Symposium Outcomes and Next Steps

Facilitators:
Ruth Fischer, R2 Consulting
Ken Chad, Ken Chad Consulting
Recorders:
Cindy Cunningham, OCLC
Judy Luther, Informed Strategies

Questions to the group to facilitate discussion:

What have we learned?

What should the symposium look like next year?

What are our next steps?

What have we learned?

  • Libraries and library metadata not necessarily on publisher's radar and vice versa.
  • How MARC and ONIX represent misalignment of libraries and publishers.
  • Structure of formats is inhibiting mutual understanding and ability to work together.
  • Authors and users are important inputs to the metadata debate.
  • We need to influence the ILS industry to accommodate data flexibility.
  • We should View ONIX and MARC as communication mechanisms not as standards to support systems.
  • Look at motivation as a way to understand who will or can do what.
  • Leverage intellectual work for everyone—figure out how to use it.
  • Proposals are a good way to vet ideas. Keep the conversation moving
  • Identify small chunks of problem areas where we can accomplish change. The CIP process and ISNI are good place to start.

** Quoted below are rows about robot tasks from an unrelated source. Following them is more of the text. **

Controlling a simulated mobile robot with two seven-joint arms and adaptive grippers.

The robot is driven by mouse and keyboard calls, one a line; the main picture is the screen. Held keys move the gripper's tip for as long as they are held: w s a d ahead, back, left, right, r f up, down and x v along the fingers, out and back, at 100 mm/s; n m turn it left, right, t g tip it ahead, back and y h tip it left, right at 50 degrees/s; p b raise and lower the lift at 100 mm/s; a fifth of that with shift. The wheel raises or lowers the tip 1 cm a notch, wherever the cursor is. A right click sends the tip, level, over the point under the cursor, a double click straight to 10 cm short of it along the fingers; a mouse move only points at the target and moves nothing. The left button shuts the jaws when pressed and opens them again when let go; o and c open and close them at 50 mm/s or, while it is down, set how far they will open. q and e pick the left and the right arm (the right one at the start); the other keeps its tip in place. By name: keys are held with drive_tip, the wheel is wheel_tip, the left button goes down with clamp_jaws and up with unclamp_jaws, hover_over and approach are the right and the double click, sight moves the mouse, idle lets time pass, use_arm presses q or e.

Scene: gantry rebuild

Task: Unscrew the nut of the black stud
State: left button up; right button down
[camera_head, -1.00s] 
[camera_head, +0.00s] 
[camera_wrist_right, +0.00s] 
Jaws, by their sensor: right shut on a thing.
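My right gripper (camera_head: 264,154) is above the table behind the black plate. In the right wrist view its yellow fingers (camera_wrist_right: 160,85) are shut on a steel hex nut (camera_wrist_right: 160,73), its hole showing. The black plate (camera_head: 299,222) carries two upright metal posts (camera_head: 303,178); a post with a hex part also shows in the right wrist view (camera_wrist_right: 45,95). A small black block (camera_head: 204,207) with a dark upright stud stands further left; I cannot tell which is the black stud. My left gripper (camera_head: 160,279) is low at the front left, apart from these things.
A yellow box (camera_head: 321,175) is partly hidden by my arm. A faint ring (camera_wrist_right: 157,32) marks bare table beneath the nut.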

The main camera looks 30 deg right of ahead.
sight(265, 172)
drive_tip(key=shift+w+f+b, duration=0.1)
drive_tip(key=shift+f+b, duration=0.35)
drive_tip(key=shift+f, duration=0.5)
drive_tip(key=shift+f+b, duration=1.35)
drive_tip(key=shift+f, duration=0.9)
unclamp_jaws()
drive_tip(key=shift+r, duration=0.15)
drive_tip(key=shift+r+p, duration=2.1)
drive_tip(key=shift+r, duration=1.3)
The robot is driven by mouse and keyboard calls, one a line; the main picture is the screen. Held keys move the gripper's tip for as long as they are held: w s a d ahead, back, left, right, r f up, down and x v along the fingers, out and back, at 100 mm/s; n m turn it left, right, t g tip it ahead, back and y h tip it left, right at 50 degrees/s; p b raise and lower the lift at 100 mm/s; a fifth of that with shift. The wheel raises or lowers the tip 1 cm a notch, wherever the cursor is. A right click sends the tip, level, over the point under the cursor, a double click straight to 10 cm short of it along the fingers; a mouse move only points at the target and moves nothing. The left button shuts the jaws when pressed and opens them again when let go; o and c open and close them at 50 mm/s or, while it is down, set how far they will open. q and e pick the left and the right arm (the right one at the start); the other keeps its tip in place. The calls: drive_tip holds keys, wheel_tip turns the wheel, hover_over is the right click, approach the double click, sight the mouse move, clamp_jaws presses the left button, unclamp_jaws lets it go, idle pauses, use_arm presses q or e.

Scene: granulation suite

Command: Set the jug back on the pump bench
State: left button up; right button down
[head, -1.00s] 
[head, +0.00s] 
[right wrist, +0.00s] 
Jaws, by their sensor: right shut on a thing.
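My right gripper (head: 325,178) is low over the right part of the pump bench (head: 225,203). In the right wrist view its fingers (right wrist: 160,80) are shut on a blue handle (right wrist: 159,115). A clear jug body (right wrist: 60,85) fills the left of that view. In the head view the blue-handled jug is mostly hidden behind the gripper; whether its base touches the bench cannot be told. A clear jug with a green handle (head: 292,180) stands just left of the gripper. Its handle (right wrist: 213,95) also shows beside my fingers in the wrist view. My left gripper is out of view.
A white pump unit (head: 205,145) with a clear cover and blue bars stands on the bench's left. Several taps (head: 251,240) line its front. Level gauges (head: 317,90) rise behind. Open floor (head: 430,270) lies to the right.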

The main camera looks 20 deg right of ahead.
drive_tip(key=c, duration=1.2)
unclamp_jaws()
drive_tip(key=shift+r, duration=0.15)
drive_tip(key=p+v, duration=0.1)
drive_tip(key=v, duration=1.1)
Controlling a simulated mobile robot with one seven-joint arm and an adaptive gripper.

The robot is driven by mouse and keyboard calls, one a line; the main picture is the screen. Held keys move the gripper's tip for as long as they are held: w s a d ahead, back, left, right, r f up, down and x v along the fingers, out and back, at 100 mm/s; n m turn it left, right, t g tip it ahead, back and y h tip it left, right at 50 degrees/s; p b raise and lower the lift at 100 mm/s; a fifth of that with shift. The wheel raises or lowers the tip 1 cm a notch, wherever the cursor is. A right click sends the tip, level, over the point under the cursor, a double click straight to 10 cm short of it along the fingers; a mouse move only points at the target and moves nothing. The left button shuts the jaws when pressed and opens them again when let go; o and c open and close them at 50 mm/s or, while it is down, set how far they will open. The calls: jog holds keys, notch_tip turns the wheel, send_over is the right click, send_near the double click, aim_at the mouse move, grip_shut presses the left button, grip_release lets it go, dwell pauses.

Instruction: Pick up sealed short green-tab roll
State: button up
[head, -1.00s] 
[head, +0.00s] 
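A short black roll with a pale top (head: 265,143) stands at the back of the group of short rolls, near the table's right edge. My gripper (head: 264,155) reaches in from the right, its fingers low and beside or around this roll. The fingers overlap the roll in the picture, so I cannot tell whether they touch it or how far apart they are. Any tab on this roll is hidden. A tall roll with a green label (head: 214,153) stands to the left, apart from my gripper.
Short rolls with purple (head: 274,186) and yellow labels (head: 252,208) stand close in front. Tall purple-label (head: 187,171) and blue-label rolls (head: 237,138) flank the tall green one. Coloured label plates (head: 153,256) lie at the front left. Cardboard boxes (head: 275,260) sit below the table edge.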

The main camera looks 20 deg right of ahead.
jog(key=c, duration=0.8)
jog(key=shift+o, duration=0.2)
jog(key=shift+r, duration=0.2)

What should the symposium look like next year?

  • Engage a broader spectrum of stakeholders:
    • More publishers
    • Publisher production and content management systems representation
    • LC must be represented, particularly the CIP program
    • ILS representation
    • Public library representation
  • Topics:
    • The future of ONIX for next generation cataloging
    • Reuse of metadata from different systems
    • Collaborative models and work flows
    • New business models
    • Open source for exchange of bibliographic information
    • Solicit and collect proposals for new models through the year and use discussion of proposed new models to stimulate response
    • Implications of ILS systems in new models

Next steps:

  • Plan ongoing events to continue dialog and work.
  • Collaborative work on a data model of the chain to better understand data needs and data flow.
    • Requirements for each sector—what data elements needed for which applications/uses.
    • Expose publishers to entire value chain and evaluate data needs by community—library, vendor end users.
  • Analyze the importance of authority work in various contexts.
  • Explore possibilities for use of XML wrapper.
  • Explore subject work across communities.
    • Explore how to make salient schema available and accessible for wider use.
    • Analyze the data flows that subject metadata support.